# What the task asks
Going through the material below, please gather all lines with the word "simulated" in them.
▶
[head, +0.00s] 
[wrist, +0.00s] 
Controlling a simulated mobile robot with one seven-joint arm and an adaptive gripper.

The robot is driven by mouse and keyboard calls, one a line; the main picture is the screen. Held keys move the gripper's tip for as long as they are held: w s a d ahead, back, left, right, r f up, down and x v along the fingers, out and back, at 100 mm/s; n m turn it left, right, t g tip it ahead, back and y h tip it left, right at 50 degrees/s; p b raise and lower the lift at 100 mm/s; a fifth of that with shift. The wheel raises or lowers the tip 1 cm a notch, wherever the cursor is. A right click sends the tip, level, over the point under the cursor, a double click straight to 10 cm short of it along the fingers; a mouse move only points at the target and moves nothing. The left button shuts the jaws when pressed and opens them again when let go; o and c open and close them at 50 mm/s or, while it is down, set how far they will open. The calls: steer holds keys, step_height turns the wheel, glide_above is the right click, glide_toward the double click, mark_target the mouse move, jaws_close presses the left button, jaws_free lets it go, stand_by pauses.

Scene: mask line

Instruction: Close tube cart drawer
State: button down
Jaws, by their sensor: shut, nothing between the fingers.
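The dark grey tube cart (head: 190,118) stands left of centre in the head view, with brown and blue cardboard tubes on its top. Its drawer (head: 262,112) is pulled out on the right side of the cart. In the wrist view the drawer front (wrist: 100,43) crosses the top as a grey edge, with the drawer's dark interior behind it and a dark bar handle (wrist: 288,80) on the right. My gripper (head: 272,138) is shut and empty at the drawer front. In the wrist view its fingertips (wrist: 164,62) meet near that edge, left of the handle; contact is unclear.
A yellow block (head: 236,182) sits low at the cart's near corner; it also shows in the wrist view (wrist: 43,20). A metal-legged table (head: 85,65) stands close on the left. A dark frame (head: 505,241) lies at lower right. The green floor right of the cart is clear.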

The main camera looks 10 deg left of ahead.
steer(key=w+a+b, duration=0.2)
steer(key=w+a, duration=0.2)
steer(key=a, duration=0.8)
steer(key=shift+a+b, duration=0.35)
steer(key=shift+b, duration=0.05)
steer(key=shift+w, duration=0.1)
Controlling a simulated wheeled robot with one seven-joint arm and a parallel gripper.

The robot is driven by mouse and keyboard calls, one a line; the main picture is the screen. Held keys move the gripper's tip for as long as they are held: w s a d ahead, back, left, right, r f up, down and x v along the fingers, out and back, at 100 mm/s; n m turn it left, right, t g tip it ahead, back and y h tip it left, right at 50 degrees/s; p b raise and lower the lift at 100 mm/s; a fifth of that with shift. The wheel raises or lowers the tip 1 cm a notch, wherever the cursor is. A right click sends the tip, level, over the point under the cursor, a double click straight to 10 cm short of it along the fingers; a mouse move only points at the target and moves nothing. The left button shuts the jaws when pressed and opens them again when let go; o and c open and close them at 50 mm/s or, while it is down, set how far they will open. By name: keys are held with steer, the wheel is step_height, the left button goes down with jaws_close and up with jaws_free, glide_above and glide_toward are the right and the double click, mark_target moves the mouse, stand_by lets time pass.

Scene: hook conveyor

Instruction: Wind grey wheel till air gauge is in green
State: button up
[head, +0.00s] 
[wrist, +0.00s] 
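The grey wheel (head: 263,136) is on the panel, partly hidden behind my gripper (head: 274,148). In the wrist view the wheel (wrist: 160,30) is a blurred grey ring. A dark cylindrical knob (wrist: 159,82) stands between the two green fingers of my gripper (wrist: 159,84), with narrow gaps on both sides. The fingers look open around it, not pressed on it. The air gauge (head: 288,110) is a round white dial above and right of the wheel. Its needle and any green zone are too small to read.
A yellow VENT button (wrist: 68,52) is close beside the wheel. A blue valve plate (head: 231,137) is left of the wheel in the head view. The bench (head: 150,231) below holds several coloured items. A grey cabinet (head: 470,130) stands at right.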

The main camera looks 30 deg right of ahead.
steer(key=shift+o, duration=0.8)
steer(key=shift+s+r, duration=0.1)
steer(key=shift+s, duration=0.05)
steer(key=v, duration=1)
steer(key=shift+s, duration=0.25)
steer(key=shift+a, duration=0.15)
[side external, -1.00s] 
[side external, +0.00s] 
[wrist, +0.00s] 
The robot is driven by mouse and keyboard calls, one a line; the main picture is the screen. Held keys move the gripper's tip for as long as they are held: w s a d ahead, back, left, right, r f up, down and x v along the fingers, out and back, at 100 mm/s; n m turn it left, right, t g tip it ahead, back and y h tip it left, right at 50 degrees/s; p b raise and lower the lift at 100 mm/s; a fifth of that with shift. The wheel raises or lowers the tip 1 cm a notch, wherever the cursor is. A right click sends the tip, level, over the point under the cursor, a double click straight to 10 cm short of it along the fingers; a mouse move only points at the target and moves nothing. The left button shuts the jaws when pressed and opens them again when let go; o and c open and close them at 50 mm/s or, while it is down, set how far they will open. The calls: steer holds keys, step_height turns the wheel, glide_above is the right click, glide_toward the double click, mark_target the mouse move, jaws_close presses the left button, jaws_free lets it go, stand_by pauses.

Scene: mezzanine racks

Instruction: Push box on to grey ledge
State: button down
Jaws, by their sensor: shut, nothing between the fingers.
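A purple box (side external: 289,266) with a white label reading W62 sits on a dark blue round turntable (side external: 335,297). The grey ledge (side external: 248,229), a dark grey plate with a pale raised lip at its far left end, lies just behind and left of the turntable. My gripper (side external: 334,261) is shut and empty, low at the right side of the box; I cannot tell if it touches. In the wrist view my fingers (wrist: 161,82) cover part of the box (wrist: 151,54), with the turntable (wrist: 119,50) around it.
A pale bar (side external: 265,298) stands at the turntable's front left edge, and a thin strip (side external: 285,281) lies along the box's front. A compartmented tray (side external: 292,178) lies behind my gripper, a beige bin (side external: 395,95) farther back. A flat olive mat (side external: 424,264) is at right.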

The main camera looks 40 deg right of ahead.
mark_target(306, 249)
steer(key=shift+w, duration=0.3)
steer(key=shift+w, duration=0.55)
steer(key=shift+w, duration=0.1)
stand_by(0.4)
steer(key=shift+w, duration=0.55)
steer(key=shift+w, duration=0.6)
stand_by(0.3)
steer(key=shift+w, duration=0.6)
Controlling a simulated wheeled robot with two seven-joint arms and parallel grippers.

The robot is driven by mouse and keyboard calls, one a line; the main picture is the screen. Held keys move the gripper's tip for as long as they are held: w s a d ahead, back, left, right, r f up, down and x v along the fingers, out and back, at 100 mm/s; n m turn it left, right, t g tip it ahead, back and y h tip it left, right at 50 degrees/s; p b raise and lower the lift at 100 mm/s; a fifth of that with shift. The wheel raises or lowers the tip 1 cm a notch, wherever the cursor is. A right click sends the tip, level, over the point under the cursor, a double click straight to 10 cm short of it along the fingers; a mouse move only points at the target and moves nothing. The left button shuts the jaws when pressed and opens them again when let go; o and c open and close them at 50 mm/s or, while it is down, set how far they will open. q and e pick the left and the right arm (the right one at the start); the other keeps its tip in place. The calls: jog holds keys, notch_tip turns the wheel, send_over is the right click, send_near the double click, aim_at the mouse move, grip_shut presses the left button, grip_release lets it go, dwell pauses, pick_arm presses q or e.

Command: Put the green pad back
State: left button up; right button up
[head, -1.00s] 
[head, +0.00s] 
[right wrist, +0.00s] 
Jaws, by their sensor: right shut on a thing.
◀
# Problem solution
Controlling a simulated mobile robot with one seven-joint arm and an adaptive gripper.
Controlling a simulated wheeled robot with one seven-joint arm and a parallel gripper.
Controlling a simulated wheeled robot with two seven-joint arms and parallel grippers.

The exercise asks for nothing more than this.